Exercise instructions: Search the records for the word "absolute" and report each line that has it.

(Rows from a robot dataset)
++++++

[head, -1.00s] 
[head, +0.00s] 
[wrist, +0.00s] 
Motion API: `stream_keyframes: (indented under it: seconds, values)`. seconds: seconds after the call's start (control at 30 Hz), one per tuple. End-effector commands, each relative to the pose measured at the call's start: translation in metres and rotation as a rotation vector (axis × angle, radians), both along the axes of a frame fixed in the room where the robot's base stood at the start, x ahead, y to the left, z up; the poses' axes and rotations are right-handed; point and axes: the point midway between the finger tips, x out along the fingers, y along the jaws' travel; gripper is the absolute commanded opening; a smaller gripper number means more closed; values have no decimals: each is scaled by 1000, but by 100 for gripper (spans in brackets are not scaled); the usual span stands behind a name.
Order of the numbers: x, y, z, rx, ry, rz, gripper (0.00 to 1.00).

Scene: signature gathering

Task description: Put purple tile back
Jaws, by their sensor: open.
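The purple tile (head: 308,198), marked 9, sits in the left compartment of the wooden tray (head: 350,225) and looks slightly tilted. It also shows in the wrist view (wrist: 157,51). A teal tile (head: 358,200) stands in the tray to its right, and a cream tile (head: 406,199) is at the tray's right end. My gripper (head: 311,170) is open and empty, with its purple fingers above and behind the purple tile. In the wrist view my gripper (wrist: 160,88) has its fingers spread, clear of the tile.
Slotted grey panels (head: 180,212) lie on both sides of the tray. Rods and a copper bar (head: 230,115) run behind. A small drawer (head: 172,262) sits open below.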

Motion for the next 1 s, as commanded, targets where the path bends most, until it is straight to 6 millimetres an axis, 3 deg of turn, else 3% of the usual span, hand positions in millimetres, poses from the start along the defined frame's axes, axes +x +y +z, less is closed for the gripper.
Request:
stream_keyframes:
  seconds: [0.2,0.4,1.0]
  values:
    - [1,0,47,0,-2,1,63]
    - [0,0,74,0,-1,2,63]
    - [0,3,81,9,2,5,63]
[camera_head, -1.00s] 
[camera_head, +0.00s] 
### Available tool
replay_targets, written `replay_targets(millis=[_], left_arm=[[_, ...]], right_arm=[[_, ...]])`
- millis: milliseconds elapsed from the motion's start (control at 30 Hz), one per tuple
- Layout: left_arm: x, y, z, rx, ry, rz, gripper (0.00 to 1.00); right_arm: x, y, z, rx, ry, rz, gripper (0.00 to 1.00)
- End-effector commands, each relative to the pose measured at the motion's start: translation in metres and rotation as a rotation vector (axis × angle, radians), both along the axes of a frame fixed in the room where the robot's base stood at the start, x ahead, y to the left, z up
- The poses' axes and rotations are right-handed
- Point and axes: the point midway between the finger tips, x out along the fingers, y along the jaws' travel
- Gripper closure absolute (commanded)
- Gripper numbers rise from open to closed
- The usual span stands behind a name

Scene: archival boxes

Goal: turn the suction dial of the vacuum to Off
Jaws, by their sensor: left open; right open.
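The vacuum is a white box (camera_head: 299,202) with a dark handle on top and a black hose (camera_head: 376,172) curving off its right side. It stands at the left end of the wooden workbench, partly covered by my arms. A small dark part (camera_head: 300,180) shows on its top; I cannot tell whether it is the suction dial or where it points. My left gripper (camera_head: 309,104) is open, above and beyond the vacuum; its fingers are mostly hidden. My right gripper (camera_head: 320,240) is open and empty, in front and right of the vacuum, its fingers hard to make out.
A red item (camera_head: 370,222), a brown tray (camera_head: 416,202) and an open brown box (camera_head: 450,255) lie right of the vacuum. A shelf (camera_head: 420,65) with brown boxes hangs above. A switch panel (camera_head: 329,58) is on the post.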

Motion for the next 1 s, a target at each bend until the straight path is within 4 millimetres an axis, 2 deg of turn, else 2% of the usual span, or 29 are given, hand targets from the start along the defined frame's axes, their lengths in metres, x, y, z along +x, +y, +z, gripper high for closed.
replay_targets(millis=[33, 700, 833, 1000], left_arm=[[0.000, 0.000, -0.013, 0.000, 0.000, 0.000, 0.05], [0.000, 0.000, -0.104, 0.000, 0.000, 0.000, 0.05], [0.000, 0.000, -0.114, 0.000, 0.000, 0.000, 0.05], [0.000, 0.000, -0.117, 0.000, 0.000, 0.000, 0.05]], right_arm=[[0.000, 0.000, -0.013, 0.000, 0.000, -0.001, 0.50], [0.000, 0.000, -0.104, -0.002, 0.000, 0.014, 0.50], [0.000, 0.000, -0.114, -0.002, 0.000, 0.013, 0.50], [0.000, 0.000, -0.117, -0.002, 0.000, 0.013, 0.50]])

++++++

Solution below:
Motion API: `stream_keyframes: (indented under it: seconds, values)`. seconds: seconds after the call's start (control at 30 Hz), one per tuple. End-effector commands, each relative to the pose measured at the call's start: translation in metres and rotation as a rotation vector (axis × angle, radians), both along the axes of a frame fixed in the room where the robot's base stood at the start, x ahead, y to the left, z up; the poses' axes and rotations are right-handed; point and axes: the point midway between the finger tips, x out along the fingers, y along the jaws' travel; gripper is the absolute commanded opening; a smaller gripper number means more closed; values have no decimals: each is scaled by 1000, but by 100 for gripper (spans in brackets are not scaled); the usual span stands behind a name.
- Gripper closure absolute (commanded)

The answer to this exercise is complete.